Chacun des récits livre une histoire qui vient illustrer un propos, par exemple Atsumi qui cherche à prendre son envol, à assumer les désirs qui couvent en elle. Dans le récit éponyme qui suit, La-Mèche-Noire s’interroge sur les bienfaits de la technologie, sur son pouvoir ambivalent : nous asservit-elle davantage qu’elle ne nous libère de diverses contraintes que nous nous sommes créées ? Le constat est livré sans aucune ambiguïté : « À l’aide de leur intelligence fabricatrice et en se servant des progrès accomplis par la science et la technique de leur temps, ils (les Steve Jobs et les Mark Zuckerberg de ce monde) ont inventé des objets et des programmes informatiques qui permettent à l’esprit de s’aliéner lui-même ». D’où le constat qui revient dans chacun des romans : la faillite de l’idée d’une certaine culture qui nous élèverait, nous transcenderait.
Des thèmes se répondent d’un récit à l’autre : l’appel d’une vie plus riche ; la nécessité de fuir la monotonie du quotidien, de s’affranchir des servitudes, des besoins matériels que l’on se crée ; la reconquête d’une vie spirituelle sacrifiée à l’autel du consumérisme ; l’importance de reconstituer des communautés d’esprit, de privilégier l’esprit critique à toute forme de soumission, d’assujettissement aux idées prétendument neuves et aux courants de pensée en mal d’adeptes.

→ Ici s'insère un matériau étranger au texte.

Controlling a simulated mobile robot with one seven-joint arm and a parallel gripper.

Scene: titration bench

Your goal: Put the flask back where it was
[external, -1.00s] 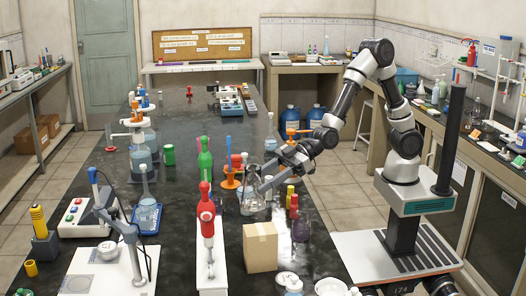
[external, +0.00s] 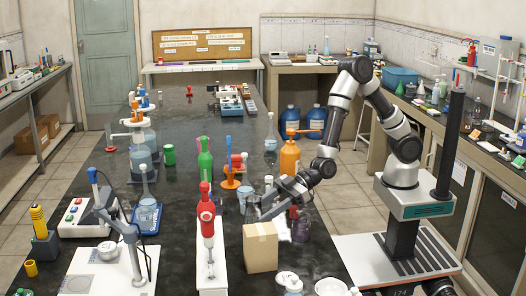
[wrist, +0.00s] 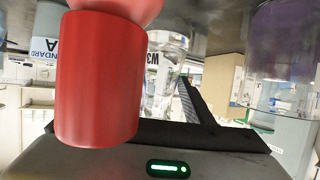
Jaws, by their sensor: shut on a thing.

Le monastère représente ici le lieu idéalisé où l’on peut encore espérer trouver refuge, se sentir solidaires avec d’autres déserteurs et croire en l’avènement d’un monde meilleur. Cinq jeunes prennent ce risque en posant les bases d’une communauté appelée à défier les règles et les structures d’une société sclérosée, et ainsi parvenir à « enrayer la chute de l’esprit, l’enlisement de la conscience, le déclin de la liberté intérieure ». À nouveau, la critique faite à l’égard des universités est sévère.
Dans l’univers qui se déploie dans les romans de Simon Nadeau, le mendiant est plus heureux, plus libre qu’un roi qui ne cherche qu’à accumuler davantage de richesse et à utiliser toutes les ressources à sa disposition pour la préserver. Chacun des récits fait l’éloge non seulement du vagabondage pour échapper à l’enlisement, à la paralysie de mouvement et de pensée, mais aussi de la liberté de création pour parvenir à donner sa pleine mesure à l’îlot d’humanité que chacun de nous abrite en son for intérieur. À notre tour, il nous faut accepter d’être un lecteur modeste, et emprunter un parcours plus ou moins sinueux qui nous imposera parfois de faire une pause, de nous interroger sans pour autant trouver réponse à chacune de nos questions. Mais qu’est-ce au fond qu’un lecteur, sinon un véritable vagabond ?
Livres lus pour le présent article (tous parus dans la collection « Liberté grande », chez Boréal) :
L’art de rater sa vie, 2018, 280 p. ; L’autre modernité, prix Gabrielle-Roy 2013, 2013, 240 p. ; Lemonastère buissonnier, 2022, 304 p.
EXTRAITS
Le livre idéal, à tout âge de la vie, n’est-il pas celui qui ébranle la conscience du lecteur pour l’amener ailleurs, l’ouvrir et la dépayser ?
L’art de rater sa vie, p. 29.
Le téléphone portable avait pour vocation de rassurer chacun sur sa propre réalité en lui rappelant qu’il n’était au fond jamais seul, qu’il existait toujours pour les autres et que les autres existaient toujours pour lui…
L’art de rater sa vie, p. 94.
Il aimait l’art qui s’arrache à la lourdeur du monde pour nous affranchir et nous indiquer notre véritable destination. Le réel, selon lui, n’était pas le but de l’art, mais le réel transfiguré, incandescent, transpercé de part en part par l’esprit qui libère et le désir qui rassemble.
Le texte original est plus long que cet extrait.